__Recorded robot episodes__:

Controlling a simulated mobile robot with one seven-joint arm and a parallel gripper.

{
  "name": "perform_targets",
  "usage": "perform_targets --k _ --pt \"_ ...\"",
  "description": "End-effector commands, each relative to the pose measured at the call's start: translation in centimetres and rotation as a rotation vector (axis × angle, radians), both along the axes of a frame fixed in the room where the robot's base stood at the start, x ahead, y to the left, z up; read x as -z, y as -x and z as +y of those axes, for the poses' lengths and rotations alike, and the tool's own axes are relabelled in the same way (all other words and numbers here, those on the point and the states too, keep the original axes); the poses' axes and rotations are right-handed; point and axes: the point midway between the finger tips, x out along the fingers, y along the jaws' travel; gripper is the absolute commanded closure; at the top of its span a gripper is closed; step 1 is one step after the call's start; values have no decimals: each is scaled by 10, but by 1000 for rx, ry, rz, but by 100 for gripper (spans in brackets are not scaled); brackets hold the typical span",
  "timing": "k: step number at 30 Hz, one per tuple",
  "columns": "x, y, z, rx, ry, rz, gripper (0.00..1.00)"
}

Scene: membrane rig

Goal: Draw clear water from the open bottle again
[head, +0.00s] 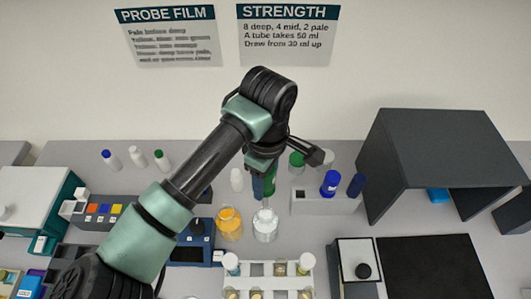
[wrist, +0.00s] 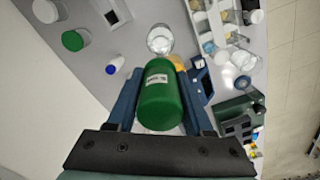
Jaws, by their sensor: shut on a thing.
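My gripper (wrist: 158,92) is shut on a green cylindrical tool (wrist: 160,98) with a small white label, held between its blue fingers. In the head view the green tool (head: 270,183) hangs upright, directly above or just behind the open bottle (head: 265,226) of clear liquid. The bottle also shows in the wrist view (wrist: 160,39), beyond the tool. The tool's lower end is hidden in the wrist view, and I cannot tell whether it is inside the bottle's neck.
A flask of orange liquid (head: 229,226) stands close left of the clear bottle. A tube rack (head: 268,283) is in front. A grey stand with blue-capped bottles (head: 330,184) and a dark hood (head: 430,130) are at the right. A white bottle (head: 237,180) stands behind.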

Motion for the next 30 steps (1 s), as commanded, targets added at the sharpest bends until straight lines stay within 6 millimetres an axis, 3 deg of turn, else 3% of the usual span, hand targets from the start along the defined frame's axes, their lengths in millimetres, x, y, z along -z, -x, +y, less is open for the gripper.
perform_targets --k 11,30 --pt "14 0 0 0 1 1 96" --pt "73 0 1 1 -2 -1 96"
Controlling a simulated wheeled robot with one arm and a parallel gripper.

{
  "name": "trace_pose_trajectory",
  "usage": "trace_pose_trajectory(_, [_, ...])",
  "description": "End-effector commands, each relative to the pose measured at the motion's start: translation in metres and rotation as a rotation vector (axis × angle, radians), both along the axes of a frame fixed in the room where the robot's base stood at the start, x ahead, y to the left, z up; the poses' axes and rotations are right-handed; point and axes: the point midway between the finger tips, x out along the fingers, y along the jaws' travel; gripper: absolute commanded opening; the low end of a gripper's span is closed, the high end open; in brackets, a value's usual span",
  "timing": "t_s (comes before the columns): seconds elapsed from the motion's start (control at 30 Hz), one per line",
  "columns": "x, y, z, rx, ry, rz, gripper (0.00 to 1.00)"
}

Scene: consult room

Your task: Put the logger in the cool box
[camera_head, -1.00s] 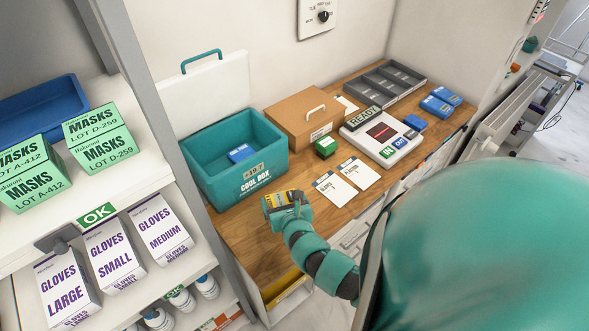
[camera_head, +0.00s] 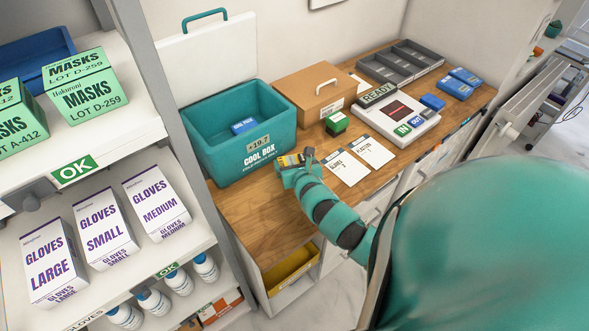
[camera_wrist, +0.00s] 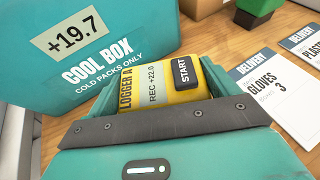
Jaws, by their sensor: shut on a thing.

__Job__: Retype, without any picture, exactly the lines from the one with "[camera_head, +0.00s]" through the end of the entries, inclusive.

__Task solution__:
[camera_head, +0.00s] 
[camera_wrist, +0.00s] 
Jaws, by their sensor: shut on a thing.

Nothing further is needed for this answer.